Coming from a non-American childhood, action toys are a novelty for me. Back in the country where my childhood passed we had totally different toys – including action toys. Most of the toys were based either on cartoons or on imagination of an artists in the doll factory. There were plush animals making squeaky noises, remote-controlled tanks and lunar vehicles (Lunohod-1 was the hit); there were dolls with really strange facial expressions that could close and open their eyes and smaller dolls that couldn’t do anything but were a good throwing material.
We didn’t really have that much of action toys selection. There were tons of other stuff, but specifically action toys – like figures from Halo, Aliens or even hockey players – no one actually thought it would be a good idea to produce. Of course, there were no Halo, neither Gears of War, nor even a single action figure of a hockey or soccer player. And forget about Elvis, that guy was outright banned while he was still alive.

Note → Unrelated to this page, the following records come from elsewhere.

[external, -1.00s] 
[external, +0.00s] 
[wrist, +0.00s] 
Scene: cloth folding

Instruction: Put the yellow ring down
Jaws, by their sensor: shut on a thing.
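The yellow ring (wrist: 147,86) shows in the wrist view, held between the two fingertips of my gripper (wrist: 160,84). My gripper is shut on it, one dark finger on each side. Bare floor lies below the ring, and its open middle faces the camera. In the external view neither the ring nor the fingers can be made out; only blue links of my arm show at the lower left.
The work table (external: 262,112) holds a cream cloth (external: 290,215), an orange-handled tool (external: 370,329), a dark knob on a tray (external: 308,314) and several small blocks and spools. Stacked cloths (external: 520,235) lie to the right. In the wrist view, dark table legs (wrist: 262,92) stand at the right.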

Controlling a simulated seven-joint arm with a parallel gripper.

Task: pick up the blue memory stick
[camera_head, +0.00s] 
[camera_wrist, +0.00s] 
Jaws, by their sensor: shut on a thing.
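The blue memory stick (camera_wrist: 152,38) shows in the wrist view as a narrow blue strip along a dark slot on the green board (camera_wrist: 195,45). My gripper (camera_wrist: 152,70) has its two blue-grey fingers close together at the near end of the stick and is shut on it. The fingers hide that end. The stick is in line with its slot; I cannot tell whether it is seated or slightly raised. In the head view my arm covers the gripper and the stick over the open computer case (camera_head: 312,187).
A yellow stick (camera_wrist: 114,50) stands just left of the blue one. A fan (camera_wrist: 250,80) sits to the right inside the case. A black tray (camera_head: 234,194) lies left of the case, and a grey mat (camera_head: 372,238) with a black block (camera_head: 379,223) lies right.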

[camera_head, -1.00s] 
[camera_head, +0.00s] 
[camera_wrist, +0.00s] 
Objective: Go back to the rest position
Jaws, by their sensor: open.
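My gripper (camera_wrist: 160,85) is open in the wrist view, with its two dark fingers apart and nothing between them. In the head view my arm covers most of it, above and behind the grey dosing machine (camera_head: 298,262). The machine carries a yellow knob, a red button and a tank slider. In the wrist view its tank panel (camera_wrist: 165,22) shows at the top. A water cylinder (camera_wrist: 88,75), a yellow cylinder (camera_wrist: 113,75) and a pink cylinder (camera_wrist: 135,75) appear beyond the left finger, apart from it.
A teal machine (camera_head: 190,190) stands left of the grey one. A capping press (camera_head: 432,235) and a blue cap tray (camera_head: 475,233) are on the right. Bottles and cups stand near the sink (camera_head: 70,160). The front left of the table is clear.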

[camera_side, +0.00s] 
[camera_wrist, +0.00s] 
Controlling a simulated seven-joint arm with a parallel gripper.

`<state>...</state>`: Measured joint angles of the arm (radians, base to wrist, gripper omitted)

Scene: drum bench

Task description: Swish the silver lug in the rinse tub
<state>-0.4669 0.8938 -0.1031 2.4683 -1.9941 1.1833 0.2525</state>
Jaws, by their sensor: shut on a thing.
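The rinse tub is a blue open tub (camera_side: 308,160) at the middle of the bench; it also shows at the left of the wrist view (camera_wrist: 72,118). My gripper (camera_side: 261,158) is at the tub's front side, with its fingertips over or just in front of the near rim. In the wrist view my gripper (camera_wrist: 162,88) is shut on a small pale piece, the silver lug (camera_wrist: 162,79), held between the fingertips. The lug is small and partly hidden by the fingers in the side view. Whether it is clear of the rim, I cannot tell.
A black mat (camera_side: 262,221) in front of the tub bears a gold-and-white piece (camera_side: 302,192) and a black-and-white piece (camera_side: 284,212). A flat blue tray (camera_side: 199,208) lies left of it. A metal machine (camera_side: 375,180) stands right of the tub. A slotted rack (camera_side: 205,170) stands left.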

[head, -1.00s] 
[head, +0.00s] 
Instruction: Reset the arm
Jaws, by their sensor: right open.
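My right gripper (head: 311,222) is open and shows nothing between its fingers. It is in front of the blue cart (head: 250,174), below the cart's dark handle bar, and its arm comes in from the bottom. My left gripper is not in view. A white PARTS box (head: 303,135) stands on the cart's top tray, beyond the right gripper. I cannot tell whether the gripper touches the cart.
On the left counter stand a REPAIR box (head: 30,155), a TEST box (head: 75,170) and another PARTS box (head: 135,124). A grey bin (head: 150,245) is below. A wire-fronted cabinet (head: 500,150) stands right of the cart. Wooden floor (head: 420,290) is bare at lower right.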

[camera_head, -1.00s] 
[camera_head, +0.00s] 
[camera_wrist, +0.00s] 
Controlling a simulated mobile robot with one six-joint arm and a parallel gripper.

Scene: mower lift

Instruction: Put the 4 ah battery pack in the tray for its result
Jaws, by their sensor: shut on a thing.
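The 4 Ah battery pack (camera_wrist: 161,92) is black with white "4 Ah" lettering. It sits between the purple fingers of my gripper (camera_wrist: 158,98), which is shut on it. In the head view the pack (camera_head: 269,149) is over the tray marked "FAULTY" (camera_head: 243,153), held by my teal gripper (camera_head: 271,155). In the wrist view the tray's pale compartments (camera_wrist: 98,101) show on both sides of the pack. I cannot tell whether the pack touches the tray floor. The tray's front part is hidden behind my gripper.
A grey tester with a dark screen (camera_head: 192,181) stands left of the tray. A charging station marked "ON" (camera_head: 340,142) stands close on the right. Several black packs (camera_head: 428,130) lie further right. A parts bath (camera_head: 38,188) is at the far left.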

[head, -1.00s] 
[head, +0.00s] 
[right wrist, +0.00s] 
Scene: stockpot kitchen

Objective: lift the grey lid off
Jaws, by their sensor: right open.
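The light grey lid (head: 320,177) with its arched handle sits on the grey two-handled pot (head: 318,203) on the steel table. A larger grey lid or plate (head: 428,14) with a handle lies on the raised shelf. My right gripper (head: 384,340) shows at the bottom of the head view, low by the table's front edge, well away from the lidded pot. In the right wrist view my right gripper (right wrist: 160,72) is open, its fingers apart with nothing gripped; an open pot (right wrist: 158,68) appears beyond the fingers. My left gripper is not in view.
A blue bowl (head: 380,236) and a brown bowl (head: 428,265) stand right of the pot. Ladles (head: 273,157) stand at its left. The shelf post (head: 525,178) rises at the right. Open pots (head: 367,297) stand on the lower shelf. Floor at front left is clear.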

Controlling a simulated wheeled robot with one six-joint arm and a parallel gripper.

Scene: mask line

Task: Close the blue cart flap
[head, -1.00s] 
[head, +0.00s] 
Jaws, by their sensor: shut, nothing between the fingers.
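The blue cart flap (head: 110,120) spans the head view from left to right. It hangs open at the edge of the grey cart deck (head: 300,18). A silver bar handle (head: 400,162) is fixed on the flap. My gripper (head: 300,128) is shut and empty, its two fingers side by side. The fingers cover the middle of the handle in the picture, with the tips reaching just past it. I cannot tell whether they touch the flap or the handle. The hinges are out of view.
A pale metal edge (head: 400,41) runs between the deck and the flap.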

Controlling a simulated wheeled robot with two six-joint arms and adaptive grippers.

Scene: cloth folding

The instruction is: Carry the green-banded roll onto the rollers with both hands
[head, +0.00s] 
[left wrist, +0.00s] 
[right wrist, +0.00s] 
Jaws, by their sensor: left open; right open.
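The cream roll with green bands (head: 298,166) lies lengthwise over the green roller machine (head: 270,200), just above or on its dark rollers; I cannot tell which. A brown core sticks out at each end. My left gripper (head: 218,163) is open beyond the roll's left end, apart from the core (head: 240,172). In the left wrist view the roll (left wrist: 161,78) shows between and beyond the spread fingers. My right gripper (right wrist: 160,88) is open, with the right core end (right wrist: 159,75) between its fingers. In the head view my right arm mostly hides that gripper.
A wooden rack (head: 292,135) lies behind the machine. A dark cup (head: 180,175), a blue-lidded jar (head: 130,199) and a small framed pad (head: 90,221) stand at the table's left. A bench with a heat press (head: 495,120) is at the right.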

So what kids did was made action toys themselves. There was a scrapyard nearby my school with all kinds of telephone wire cuts and pieces scattered around. We collected the wires and weave action figures from those wires as we saw fit. We had built armies of foot swordsmen, squadrons of horse raiders, platoons of riflemen, machine gunners and sub-machine gunners. Battles that raged on our floors were rival only to those of ancient China and its terracotta armies. The best part of all of this (at least our parents appreciated this the most) the whole enterprise was absolutely free. There was, however, an incentive, since all died soldiers (or rather materials they were made of) would be divided by the winner and the looser of the battle. Called that spoils of war.
These days, obviously, aren’t the days of toy soldier conscription. The action toys, to paraphrase a well-known motto, are few, are proud and are very expensive – at least to be bought in similar quantities. Oh, and the fun part of scouting a scrap yard for wires of necessary colors and actually building your action figure are long gone. Instead, the action figures – whether produced by McFarlane or Neca – are almost photo realistic representations of the original, no matter be it a NFL football player or a Halo 3 Master Chief. Even more so, manufactured action figures have more accessories, more movements, look better and overall, probably more fun to play with.
In all honesty, sometimes I miss the childhood with self-made action toys, armies of wire soldiers and all the fun associated with it. On the other hand, when I see how toddlers, teenagers, and sometimes very much grown-ups are happy when they get their hands on one of the latest action figures – or an old one they’ve been dreaming about for so long, I think it’s a small price to pay.